2. The position taken by the contestant is anomalous. She says that the Warren mortgage is void, but is-valid to charge the administratrix with the full amount received thereon. If void, the foreclosure sale is void, and contestant still has her interest in the land. Why should she be charged with this amount, and not be credited with the amounts which she has honestly paid out upon the debts of the estate in an attempt to save something for the heirs ? These mortgage debts were debts due against the estate. In re Lambie’s Estate, 94 Mich. 489 (54 N. W. 173). Contestant’s counsel concede that the administratrix might have petitioned the probate court, setting forth that these mortgage debts had not been proved, that they were valid, and asked authority to pay them. There is no statute upon the subject. We see no reason why she should put the estate to the expense of such proceedings, where no question is raised as to the validity or the amount of the mortgages, or as to the right of the mortgagees to rely exclusively upon their liens. Had she neglected to take care of these mortgages, and loss had been entailed upon the estate, undoubtedly she would be liable for not paying.

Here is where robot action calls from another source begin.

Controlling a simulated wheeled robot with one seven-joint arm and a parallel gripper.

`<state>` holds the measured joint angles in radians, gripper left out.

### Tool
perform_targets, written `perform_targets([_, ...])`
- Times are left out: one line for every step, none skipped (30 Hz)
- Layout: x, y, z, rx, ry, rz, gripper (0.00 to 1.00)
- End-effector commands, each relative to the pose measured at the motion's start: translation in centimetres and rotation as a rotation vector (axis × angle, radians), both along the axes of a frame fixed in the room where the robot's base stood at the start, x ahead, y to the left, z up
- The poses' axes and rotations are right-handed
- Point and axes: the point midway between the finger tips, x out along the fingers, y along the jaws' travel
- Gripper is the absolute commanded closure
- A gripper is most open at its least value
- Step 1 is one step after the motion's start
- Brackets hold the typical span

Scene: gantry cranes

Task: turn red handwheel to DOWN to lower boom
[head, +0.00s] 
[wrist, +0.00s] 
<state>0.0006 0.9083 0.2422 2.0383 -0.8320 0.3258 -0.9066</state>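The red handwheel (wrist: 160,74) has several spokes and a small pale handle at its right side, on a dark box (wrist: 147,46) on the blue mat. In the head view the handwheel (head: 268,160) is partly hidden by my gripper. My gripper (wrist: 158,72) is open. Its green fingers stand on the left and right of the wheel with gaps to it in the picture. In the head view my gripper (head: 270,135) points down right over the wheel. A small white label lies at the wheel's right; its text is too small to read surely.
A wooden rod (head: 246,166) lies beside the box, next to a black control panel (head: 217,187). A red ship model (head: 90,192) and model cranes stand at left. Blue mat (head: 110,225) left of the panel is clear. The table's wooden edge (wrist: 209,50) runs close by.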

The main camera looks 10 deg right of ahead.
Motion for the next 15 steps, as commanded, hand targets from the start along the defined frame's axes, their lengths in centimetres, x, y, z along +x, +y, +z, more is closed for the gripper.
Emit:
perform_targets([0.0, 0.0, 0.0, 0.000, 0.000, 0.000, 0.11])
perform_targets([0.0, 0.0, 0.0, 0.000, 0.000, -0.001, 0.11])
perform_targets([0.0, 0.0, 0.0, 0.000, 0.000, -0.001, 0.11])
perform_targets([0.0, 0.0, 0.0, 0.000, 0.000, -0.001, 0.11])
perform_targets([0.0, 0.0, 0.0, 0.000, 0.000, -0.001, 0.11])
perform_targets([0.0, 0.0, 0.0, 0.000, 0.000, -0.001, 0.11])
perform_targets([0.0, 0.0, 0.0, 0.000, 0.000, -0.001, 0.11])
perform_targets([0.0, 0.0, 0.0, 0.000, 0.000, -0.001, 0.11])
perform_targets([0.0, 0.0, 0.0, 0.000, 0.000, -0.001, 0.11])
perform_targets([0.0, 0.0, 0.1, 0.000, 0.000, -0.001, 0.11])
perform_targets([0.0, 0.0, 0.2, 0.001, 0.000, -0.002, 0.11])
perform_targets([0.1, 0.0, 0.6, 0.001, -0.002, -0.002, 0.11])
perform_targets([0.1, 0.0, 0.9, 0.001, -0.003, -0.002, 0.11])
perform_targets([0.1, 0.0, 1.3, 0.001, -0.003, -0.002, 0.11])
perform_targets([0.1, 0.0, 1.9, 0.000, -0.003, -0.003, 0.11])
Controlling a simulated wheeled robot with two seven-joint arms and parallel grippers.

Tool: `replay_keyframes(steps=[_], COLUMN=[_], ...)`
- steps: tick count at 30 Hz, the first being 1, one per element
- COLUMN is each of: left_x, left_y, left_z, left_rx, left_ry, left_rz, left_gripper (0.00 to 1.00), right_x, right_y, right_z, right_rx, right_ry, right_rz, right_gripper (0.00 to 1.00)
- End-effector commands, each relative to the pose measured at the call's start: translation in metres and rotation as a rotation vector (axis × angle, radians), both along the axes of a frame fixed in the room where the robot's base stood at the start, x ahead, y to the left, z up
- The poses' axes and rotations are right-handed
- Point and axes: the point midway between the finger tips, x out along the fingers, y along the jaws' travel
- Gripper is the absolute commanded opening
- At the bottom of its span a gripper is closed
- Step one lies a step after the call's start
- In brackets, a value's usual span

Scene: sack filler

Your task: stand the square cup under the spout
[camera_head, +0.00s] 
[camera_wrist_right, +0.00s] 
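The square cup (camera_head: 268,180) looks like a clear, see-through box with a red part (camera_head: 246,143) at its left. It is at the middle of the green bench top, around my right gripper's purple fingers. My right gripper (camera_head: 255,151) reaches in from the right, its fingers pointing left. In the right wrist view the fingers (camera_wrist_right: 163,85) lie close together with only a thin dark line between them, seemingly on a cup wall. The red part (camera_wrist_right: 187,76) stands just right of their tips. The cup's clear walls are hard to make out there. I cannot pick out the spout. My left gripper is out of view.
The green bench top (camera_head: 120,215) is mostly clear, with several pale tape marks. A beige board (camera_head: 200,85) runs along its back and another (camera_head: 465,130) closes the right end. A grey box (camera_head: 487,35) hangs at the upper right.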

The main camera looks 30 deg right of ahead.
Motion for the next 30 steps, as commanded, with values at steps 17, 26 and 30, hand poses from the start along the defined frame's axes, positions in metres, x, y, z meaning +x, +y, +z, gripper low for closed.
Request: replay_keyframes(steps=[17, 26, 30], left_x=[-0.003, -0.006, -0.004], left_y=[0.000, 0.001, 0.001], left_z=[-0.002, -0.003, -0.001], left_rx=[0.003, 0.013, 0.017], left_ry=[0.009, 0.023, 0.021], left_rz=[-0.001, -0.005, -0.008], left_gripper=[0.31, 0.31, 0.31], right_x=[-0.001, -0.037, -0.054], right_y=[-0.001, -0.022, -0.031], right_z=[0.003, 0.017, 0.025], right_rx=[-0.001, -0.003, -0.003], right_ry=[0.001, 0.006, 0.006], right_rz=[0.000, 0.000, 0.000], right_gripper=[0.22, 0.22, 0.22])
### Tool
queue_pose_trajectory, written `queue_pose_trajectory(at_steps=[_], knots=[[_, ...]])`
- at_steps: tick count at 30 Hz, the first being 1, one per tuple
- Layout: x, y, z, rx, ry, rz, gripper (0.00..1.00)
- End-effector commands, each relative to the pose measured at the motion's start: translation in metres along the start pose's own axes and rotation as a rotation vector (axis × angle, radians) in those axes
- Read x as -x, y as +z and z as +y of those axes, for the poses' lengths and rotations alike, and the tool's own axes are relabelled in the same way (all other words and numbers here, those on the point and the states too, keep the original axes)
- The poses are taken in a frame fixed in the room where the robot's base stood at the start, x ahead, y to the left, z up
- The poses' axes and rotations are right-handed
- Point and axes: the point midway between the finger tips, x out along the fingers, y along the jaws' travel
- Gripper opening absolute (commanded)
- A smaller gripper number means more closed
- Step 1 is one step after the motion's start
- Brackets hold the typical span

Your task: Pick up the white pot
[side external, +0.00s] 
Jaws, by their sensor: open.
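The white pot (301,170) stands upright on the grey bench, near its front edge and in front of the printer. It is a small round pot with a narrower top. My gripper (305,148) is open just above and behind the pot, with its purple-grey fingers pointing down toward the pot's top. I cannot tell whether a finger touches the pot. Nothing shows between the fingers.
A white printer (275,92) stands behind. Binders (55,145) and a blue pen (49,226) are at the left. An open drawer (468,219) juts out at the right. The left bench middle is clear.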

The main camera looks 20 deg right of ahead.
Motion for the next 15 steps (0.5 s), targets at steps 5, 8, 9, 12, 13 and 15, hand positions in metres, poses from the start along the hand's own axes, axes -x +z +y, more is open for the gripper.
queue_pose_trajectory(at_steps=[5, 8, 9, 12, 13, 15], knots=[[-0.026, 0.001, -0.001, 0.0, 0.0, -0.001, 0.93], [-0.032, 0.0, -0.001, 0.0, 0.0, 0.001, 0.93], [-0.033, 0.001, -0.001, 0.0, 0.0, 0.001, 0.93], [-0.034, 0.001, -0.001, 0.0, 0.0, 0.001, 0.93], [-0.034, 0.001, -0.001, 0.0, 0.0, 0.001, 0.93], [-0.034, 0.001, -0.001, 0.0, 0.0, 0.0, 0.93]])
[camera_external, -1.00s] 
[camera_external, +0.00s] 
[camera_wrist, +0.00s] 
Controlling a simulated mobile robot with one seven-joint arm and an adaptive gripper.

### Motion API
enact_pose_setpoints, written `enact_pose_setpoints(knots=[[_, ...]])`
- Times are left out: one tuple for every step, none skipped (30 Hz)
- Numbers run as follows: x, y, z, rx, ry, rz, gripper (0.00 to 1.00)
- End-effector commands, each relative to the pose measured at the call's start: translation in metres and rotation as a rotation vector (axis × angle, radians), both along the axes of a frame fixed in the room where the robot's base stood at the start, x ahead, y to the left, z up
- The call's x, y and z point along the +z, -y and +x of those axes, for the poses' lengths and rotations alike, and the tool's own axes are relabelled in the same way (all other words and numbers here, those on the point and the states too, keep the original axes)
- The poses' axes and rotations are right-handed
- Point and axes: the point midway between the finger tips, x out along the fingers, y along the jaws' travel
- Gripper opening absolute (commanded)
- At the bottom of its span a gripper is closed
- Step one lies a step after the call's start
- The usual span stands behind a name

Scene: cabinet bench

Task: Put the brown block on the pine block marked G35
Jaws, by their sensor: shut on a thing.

3. Under the statute existing when letters of administration were issued in this case, and for some time thereafter, the administrator was not entitled to the possession of the real estate. The only'authority he had over it was to sell or mortgage it, under the authority of the probate court. Mrs. Gage continued to live with her family upon this farm, without any change in the character of her possession. She had a right to occupy it as a homestead for herself and her children. She had also a dower interest in it. There is not a scintilla of evidence tending to show that she was in possession as administratrix until she filed *47her account, in February, 1900. It will be presumed that she was in possession in accordance with law, rather than in opposition to law. Her bondsmen did not sign her bond upon condition that she should do things which the law did not permit, but only those things which the law did permit. Where the statute does not give an administrator a right to the possession of the real estate, neither he nor his bondsmen are liable for the rents or profits. In the absence of any agreement, he is responsible only to the heirs. State v. Barrett, 121 Ind. 92 (22 N. E. 969); Newcomb v. Stebbins, 9 Metc. (Mass.) 540; Palmer v. Palmer, 13 Gray, 326.

4. The item of rents was included in her original account for the sole reason that her attorney made no examination of the statute then in force, — supposed that it was the same as the one now in force, which gives the possession of the real estate to the administrator, — and advised her to make an account in accordance with what he supposed the law then was. It was discovered upon the trial in the circuit court that counsel was mistaken, and when so discovered a motion to amend by striking out that item was allowed. In this there was no error. The learned counsel seek to bring the case within Beam v. Macomber, 35 Mich. 457; Thompson v. Howard, 31 Mich. 309; Thomas v. Watt, 104 Mich. 201 (62 N. W. 345). Those cases are where the plaintiff had brought one suit upon one theory, and carried it to a conclusion in the court, and then brought another suit upon another theory. This is an amendment in the same suit, in which the court had jurisdiction to correct any error in the administratrix’s account. McPike v. McPike, 111 Mo. 216 (20 S. W. 12); 2 Woerner, Adm’n, § 513, and note 6.

The judgment is affirmed.

The other Justices concurred.

Viz.: Ryder v. Flanders, 30 Mich. 336; Edwards v. Taliafero, 84 Mich. 13; Griffin v. Johnson, 37 Mich. 87; Shipman v. Butterfield, 47 Mich. 487 (11 N. W. 283); Cahill v. Bassett, 66 Mich. 407 (33 N. W. 722).